Today he is a hero. His writings are the ones we turn to now as we make sense of unchecked power on the rise today and the faithful role of the church in response. His insistence on costly grace and the call of the church to take up our cross and follow compels us all.

Do not be silent! Dietrich Bonhoeffer insists from the great beyond. I tell you if we are silent, even these stones would shout!

No, we are not promised we will see the difference our Jesus procession makes in our own time. We are not promised democracy forever or America forever or 401(k)s forever or even the building in which we worship forever.

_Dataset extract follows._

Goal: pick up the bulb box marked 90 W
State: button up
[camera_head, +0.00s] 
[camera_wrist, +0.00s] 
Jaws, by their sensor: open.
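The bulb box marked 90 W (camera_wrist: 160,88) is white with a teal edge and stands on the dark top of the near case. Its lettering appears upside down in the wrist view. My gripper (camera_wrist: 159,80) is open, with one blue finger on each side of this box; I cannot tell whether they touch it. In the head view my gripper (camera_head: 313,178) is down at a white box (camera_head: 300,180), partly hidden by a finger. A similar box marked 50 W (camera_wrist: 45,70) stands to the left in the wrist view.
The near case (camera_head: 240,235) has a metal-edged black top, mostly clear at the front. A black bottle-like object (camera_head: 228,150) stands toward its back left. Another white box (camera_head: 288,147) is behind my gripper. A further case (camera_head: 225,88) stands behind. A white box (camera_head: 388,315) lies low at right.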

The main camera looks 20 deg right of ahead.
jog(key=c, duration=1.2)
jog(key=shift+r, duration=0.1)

What we are promised, in the story of Easter, is that the movement to challenge unchecked power can never be silenced. It can be hurt. It can be tortured. It can despair that hope is lost.

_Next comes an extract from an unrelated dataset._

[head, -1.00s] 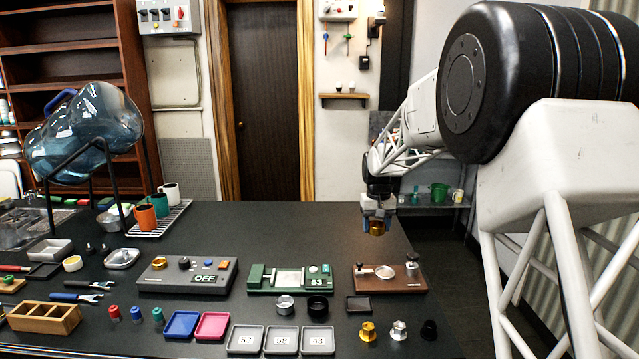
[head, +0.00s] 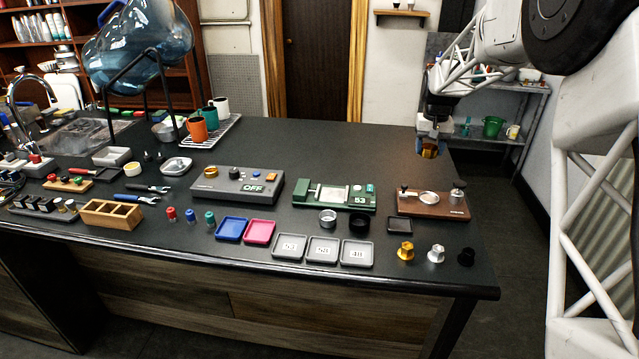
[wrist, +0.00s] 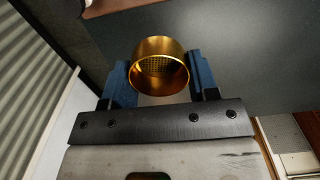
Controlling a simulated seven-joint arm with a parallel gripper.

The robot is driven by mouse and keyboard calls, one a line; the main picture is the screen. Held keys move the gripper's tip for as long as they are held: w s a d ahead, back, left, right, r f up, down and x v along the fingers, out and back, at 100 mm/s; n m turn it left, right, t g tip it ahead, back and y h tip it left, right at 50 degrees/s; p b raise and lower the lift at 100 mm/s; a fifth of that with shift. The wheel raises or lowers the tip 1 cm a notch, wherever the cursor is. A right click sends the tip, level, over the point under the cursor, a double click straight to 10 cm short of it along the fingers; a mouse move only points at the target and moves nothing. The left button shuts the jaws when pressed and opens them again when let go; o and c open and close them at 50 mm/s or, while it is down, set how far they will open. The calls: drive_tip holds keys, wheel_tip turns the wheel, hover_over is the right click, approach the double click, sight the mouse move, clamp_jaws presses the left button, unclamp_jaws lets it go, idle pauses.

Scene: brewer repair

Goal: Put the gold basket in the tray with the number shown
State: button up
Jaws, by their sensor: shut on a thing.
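My gripper (head: 429,152) is shut on the gold basket (wrist: 160,66), a short gold ring with a mesh bottom, held between two blue fingers in the wrist view. In the head view the gold basket (head: 428,149) hangs above the far right end of the dark counter. A green device (head: 334,194) shows the number 53. Three grey trays stand in a row near the front edge: the left tray (head: 276,254) is labelled 53, the middle tray (head: 310,259) 58, the right tray (head: 343,263) 48.
A blue tray (head: 231,237) and a pink tray (head: 260,239) lie left of the grey trays. A silver ring (head: 327,217) and a black ring (head: 359,222) stand behind them. A brown stand (head: 433,208) and gold, silver and black knobs are at the right. The counter's back middle is clear.

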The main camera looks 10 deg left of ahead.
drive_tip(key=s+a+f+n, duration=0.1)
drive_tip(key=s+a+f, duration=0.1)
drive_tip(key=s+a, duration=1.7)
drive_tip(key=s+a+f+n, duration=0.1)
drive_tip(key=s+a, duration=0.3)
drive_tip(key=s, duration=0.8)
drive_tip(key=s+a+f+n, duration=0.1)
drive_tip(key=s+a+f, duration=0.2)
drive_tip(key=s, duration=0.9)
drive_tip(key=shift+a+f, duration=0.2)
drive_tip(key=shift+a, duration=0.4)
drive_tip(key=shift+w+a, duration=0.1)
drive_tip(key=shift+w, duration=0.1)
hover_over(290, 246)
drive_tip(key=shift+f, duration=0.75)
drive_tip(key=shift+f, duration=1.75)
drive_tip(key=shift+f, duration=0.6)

But it cannot be silenced.

The promise of Easter is that the procession of palm and the cloak and the colt led by a peasant rabbi from the sticks of Galilee reclaiming the heritage of his people for justice and peace will never cease. Somehow, someway, somewhere, someone will pick up the torch, pass the baton, and keep the journey going.

As Dietrich Bonhoeffer passes the baton to us, he says, What we shall need is not geniuses, or cynics, or misanthropes, or clever tacticians, but plain, honest, and straightforward people.

Plain, honest, straightforward people, choosing good over evil and love over hate. At the end of the day, this is the choice we must make, and always. To be grounded in the conviction of Jesus as Palm Sunday becomes the journey of our lives. To join the procession of nonviolent liberating resistance to unchecked power. To hold onto a vision of wholeness and hope even when all evidence points to the contrary. To choose love and resilience and just plain showing up when it would be far easier to huddle in fear.

And when the Pharisaical pacifying compromising colluders call on us to play the game, to Just Say NO.